U.S. Coast Guard Capt. Greg Rothrock, Coast Guard Research and Development Center commanding officer, and Air Force Maj. General William Cooley, Air Force Research Laboratory commander, shake hands April 12, 2018, on Wright-Patterson Air Force Base, Ohio, after they signed a memorandum of understand between their two organizations.

R.J. ORIEZ/U.S. AIR FORCE

By BARRIE BARBER | Dayton Daily News, Ohio | Published: May 3, 2018

DAYTON, Ohio (Tribune News Service) — The Air Force Research Laboratory has reached a first-ever agreement with the Coast Guard to work on a wide range of technologies, from future development of drones to artificial intelligence, officials said.

The nine-year memorandum of understanding was signed at Wright-Patterson between the leaders of AFRL and the Coast Guard Research and Development Center in New London, Conn.

The agreement opens the door to research and development between the two services in mutual areas of interest both would gain, officials said.

“The idea is we can bring our subject matter experts and their subject matter experts and discuss where it makes sense to work together or leverage technologies already there,” said Augustine Vu, AFRL’s chief of domestic partnering.
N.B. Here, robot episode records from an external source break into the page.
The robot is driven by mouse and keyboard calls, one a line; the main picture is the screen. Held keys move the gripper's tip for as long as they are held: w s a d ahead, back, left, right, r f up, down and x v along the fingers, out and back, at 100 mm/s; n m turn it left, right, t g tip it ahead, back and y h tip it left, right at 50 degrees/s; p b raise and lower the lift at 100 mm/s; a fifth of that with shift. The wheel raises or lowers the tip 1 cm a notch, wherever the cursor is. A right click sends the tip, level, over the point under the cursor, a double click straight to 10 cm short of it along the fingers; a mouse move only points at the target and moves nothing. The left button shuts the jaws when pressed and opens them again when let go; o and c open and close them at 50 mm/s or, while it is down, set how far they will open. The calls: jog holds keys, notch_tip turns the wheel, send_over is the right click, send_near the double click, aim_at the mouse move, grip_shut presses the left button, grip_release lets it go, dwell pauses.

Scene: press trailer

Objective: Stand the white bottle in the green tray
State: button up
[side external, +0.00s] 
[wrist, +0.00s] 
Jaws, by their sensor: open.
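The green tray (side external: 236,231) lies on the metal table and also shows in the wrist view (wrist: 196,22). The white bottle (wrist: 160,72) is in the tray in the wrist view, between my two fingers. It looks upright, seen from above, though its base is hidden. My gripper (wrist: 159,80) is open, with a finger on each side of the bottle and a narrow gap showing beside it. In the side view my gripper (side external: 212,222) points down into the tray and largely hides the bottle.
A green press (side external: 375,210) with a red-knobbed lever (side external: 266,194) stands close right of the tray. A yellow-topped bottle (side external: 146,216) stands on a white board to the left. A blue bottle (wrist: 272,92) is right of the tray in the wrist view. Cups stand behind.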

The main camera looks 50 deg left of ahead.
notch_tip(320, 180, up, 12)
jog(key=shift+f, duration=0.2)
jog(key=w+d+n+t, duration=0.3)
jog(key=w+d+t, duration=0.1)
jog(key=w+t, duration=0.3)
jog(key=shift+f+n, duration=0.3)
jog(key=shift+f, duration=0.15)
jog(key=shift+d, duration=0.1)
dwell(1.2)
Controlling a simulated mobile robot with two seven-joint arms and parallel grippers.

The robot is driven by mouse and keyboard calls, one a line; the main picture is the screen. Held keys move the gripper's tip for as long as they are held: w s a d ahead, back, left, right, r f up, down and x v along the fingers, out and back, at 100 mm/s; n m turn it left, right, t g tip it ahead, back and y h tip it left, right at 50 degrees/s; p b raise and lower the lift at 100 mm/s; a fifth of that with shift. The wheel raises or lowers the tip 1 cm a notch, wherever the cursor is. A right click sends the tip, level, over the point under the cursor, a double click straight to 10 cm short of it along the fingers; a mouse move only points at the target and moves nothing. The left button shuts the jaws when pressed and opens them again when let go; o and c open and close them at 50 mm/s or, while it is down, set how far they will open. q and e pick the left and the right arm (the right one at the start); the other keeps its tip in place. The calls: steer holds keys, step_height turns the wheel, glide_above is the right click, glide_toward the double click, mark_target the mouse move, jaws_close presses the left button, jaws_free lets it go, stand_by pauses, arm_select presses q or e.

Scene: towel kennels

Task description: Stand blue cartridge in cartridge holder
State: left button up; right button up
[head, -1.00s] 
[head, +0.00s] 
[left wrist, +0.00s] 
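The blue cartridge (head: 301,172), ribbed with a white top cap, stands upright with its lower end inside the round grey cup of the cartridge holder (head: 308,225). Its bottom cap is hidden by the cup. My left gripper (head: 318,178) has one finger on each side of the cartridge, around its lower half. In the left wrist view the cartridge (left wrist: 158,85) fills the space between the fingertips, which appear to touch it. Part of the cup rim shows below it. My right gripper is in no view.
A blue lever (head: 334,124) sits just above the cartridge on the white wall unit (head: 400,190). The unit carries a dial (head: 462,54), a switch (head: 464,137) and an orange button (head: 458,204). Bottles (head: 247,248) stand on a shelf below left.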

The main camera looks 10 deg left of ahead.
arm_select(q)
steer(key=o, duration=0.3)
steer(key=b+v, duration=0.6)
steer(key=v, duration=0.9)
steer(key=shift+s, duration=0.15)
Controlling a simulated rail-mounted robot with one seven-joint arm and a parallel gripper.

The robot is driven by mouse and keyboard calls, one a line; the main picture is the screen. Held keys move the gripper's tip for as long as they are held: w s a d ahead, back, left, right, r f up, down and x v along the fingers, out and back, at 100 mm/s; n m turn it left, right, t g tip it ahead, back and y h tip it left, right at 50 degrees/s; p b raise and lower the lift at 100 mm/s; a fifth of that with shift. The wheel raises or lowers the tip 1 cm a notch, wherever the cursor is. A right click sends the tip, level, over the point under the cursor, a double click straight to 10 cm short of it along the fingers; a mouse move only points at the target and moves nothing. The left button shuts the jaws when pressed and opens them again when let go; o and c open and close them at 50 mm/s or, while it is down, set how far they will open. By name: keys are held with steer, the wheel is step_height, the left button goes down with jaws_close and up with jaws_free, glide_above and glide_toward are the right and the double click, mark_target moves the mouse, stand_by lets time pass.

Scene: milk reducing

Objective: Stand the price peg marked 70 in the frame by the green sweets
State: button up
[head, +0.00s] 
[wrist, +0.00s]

Determining additional areas of research interest are in “initial discussions,” he said.

“Ideally, out of this relationship we may be able to leverage technologies that we’re already developing in new ways,” he added.

AFRL directorates have similar agreements with the Navy and the Army, Vu said.

Joseph DiRenzo, director of research partnerships at the Coast Guard’s research center in New London, said AFRL was on the “cutting edge” of research and development.

“They have some projects they are working on that are a near perfect fit for our portfolio,” he said in a telephone interview.

Protecting pilots from laser strikes, additive manufacturing, aerial sensors, cube satellites, and modeling and simulation are among the technologies the Coast Guard wants to explore with the Air Force, he said.

The maritime service plans to send researchers on regular visits to AFRL, he said.

AFRL is headquartered at Wright-Patterson and home to four of nine of directorates: Aerospace Systems, Materials & Manufacturing, Sensors and the 711th Human Performance Wing.